Au début des années 2000, les violences conjugales étaient principalement assimilées à des violences physiques graves. Recevoir une claque ou se faire plaquer au mur ne justifiait pas de porter plainte. La législation sur la répression des maltraitances psychologiques au sein du couple était quasi inexistante, d’autant plus que ces maltraitances se produisaient dans l’espace privé. De plus, les conjoints violents entretenaient soigneusement leur bonne réputation à l’extérieur du domicile. La première étude sociologique sur les violences conjugales en France a été réalisée en 2000 par l’INED*(enquête ENVEFF**). Un des enseignements de cette enquête a été de mettre en évidence l’ampleur du silence et l’occultation des violences par les femmes qui les subissent.
Comment identifier les violences conjugales et les différencier des conflits générés par la vie de couple ?
Tous les couples traversent des périodes de conflits où les désaccords entraînent des discussions où le ton et la tension montent. Ces périodes sont éprouvantes mais si chacun peut exprimer sans crainte son opinion, ses arguments et son ressenti, si chacun est écouté par l’autre avec respect, ces discussions aboutissent à des choix et des décisions concertés, qui ont parfois nécessité de la part de chacun beaucoup d’efforts, de temps et une volonté sincère de ne rien imposer à l’autre.

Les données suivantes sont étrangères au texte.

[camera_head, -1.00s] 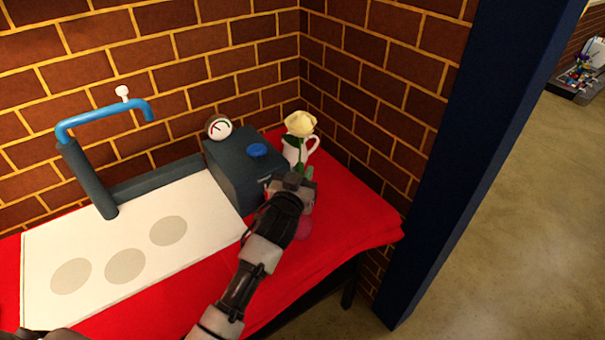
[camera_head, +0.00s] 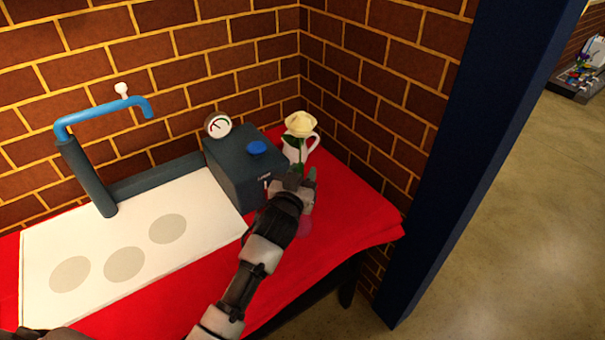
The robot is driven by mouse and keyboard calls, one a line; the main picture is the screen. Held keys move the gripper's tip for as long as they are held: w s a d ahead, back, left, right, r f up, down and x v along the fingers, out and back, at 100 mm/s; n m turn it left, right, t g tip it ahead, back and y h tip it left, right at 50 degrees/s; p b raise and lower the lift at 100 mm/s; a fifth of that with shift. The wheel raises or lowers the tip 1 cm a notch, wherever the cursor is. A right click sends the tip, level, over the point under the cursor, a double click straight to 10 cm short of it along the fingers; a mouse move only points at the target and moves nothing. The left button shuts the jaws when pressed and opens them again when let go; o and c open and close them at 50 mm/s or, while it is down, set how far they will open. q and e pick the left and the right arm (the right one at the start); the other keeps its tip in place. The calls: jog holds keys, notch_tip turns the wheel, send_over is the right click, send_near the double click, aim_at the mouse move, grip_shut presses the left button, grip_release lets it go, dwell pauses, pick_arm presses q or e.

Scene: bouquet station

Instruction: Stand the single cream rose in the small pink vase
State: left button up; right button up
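My right gripper is not in view.
A white pitcher (camera_head: 311,145) stands just behind the rose. A brick wall and a blue post (camera_head: 450,170) bound the red-covered table (camera_head: 365,215).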

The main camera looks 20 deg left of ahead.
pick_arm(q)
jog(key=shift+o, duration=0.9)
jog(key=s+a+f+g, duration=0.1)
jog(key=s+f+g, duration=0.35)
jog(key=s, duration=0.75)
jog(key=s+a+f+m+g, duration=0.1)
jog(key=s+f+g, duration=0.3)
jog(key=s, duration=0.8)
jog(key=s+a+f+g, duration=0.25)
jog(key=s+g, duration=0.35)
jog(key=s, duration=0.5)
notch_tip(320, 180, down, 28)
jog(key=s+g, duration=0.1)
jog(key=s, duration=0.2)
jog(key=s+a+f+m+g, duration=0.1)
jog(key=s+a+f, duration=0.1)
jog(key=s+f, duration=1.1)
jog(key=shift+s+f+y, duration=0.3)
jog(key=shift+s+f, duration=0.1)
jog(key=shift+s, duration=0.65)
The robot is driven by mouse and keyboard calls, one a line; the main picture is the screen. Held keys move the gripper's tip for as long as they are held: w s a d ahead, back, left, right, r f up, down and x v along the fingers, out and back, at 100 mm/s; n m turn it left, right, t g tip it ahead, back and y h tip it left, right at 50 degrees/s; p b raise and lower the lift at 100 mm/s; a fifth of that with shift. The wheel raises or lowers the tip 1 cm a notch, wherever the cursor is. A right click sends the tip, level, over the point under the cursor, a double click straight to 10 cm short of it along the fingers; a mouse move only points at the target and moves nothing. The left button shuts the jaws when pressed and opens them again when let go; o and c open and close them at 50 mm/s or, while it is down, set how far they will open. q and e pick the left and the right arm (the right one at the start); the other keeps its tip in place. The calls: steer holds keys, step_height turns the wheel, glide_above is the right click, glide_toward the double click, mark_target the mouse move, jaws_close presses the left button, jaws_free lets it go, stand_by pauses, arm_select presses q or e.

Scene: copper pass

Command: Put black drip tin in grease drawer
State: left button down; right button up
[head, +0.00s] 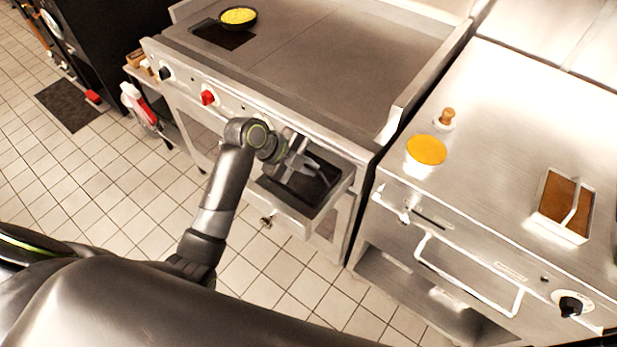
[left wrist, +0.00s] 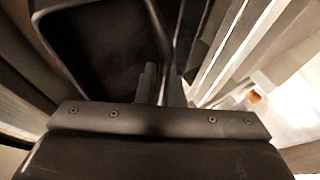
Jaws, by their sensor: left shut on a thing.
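The grease drawer (head: 283,207) is pulled out of the front of the griddle unit. The black drip tin (head: 322,184) shows inside the drawer's outline in the head view. My left gripper (head: 299,168) is above the drawer, shut on the tin's rim. In the left wrist view the dark tin (left wrist: 105,50) fills the upper left, with its rim passing between the fingers (left wrist: 163,88). I cannot tell whether the tin's base touches the drawer floor. My right gripper is not in view.
The griddle (head: 330,50) has a small pan of yellow food (head: 238,17) at its back left. On the right counter are a yellow-topped container (head: 426,151), a wooden-knobbed tool (head: 445,118) and a brown-filled tray (head: 566,205).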

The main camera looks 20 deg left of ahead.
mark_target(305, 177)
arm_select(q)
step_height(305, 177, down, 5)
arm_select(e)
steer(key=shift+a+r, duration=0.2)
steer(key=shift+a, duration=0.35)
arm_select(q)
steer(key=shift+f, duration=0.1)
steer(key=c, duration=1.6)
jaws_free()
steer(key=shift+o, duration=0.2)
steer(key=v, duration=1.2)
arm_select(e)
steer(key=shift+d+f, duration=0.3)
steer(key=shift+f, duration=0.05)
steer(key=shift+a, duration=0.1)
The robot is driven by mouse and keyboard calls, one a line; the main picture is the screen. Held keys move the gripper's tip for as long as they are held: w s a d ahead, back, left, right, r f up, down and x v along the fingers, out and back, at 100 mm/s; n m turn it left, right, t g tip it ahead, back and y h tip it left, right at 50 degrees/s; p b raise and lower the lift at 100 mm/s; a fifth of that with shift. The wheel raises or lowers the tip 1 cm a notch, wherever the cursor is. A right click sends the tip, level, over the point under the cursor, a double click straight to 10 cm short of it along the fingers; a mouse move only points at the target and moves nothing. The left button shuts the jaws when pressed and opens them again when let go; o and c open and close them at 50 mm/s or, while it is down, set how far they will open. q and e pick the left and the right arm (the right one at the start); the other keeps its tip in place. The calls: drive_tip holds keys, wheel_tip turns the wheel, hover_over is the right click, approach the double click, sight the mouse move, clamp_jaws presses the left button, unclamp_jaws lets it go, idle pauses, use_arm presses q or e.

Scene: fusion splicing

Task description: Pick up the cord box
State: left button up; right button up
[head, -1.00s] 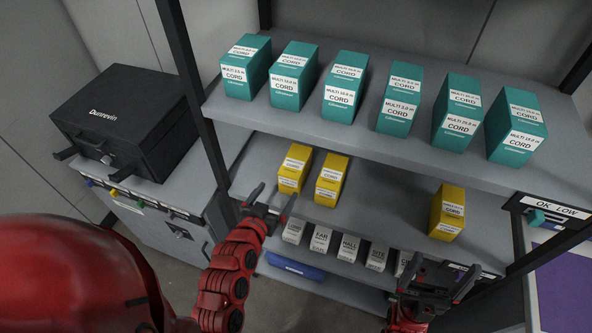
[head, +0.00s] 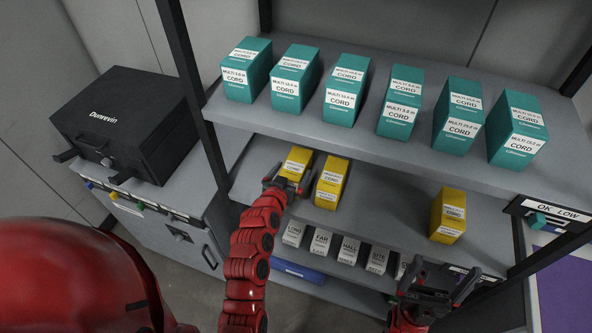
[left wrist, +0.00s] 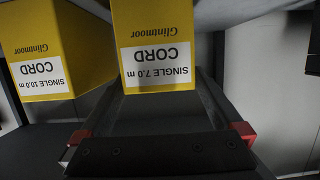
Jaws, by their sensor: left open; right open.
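Yellow cord boxes stand on the middle shelf: a left one (head: 296,164), one beside it (head: 331,181) and one further right (head: 448,214). My left gripper (head: 287,184) is open at the front of the left yellow box, its fingers low near the box's sides. In the left wrist view that box (left wrist: 158,40) appears upside down, labelled "SINGLE 7.0 m CORD", in front of the open jaws. The neighbouring box (left wrist: 45,55) reads "SINGLE 10.0 m". My right gripper (head: 440,282) is open and empty near the lower right shelf edge. Several teal cord boxes (head: 345,90) stand on the top shelf.
Small white boxes (head: 320,241) stand on the lower shelf, with a blue bin (head: 300,271) below. A black case (head: 125,122) sits on the cabinet at left. The top shelf (head: 240,112) overhangs the yellow boxes. Middle shelf space (head: 390,205) is free.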

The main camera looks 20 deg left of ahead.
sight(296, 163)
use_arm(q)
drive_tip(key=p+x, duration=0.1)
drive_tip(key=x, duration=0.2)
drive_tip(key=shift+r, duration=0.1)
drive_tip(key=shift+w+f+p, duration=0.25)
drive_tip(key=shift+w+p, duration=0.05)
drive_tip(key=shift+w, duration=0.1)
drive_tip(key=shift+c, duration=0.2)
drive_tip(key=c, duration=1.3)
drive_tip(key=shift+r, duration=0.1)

Les violences conjugales psychologiques commencent dès qu’un conjoint manque de respect à l’autre. L’agressivité n’est pas canalisée, les discussions dégénèrent sans permettre un vrai dialogue. La relation devient un rapport de force, dans lequel il n’y a pas de prise en considération du point de vue de l’autre. Les mots dérapent et les reproches pleuvent, c’est alors fréquemment l’apparition de la culpabilité inversée. « Si je t’ai dit des mots blessants, c’est parce que tu m’as provoqué ! ». «Tu ne comprends jamais rien, ça me met en colère ! ».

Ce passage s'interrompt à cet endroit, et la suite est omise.